FRANKFORT — The Kentucky Senate on Tuesday approved a two-year revenue bill for state government that omits a gas tax increase of 1.5 cents a gallon that the House approved two weeks ago.
Without the gas tax hike, the bill would raise $107 million less over the next two years for the state's road fund, which means fewer transportation projects, senators said. (The House has proposed a $4.51 billion, two-year road plan; the Senate is expected to unveil its proposed road plan this week.)
"We intend to live within our means," said Senate President Robert Stivers, R-Manchester.
The Senate vote was 30 to 0 for the bill, with seven senators voting "pass." Nobody spoke against it on the Senate floor.
The Republican-led Senate and Democratic-led House are expected to begin negotiations on the state budget and revenue bills Wednesday. House Speaker Greg Stumbo, D-Prestonsburg, would not say whether his chamber would be willing to compromise on the gas tax.
"It will have a dramatic impact on the road plan," Stumbo told reporters. "We'll just have to see what sort of road plan the Senate introduces."
The Senate revenue bill also deleted language from the House version that was intended to protect public libraries across Kentucky.

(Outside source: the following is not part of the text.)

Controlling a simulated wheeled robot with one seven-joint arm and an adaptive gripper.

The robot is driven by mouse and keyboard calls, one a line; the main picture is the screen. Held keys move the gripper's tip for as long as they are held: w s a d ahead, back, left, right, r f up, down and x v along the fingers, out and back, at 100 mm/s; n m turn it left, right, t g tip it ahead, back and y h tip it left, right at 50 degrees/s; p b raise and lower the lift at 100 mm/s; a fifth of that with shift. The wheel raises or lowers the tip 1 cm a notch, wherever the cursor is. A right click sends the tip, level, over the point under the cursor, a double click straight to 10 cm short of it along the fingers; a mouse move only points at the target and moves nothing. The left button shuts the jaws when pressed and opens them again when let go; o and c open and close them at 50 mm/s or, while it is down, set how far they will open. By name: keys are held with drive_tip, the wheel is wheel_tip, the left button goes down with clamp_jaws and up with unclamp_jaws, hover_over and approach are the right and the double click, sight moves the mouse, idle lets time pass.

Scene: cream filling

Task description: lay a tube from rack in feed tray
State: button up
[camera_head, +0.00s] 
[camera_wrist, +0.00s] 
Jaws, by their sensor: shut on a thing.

The House is concerned about courtroom battles between local taxpayer groups and libraries over what statutes the libraries must use to raise property taxes. The cases, which originated in Northern Kentucky but since have spread, potentially could drain much of the revenue from 83 percent of the state's 119 libraries. (The Lexington Public Library does not have taxing authority and would not be affected.)
By dropping a few sentences into its revenue bill clarifying the libraries' taxing authority retroactive to 1979, the House hoped to end the lawsuits. But that's not a proper role for the legislature, said Senate budget chairman Bob Leeper, a Paducah independent.
"We wanted to see how the courts ruled and what remedy they recommended," Leeper said. "We felt like because litigation was moving, we weren't comfortable getting involved in the outcome of that."
The Senate revenue bill also differs from the House bill on the subject of "instant racing," or electronic gambling machines at horse racetracks. The House wanted a blended tax on instant racing that combines a 1.5 percent and a 3.5 percent tax rate, depending on the sums wagered at each track. The Senate would impose a flat 1.5 percent tax starting April 1, and it would retroactively authorize the existing taxes the state collected from instant racing before April 1.
Last month, the Kentucky Supreme Court ruled that the Kentucky Horse Racing Commission has the legal authority to regulate instant racing, but that the pari-mutuel tax, which applies only to live racing, may not be used to collect state revenues from the games.
The House approach to instant racing would raise an estimated $1.1 million a year more for the state's general fund; the Senate approach would have no fiscal impact above the taxes already collected.
Democratic senators raised almost no opposition to the revenue bill.
"I think this is about OK except for the public libraries portion and the impact on the road fund," Sen. Robin Webb, D-Grayson, said at a Senate budget committee hearing on Tuesday.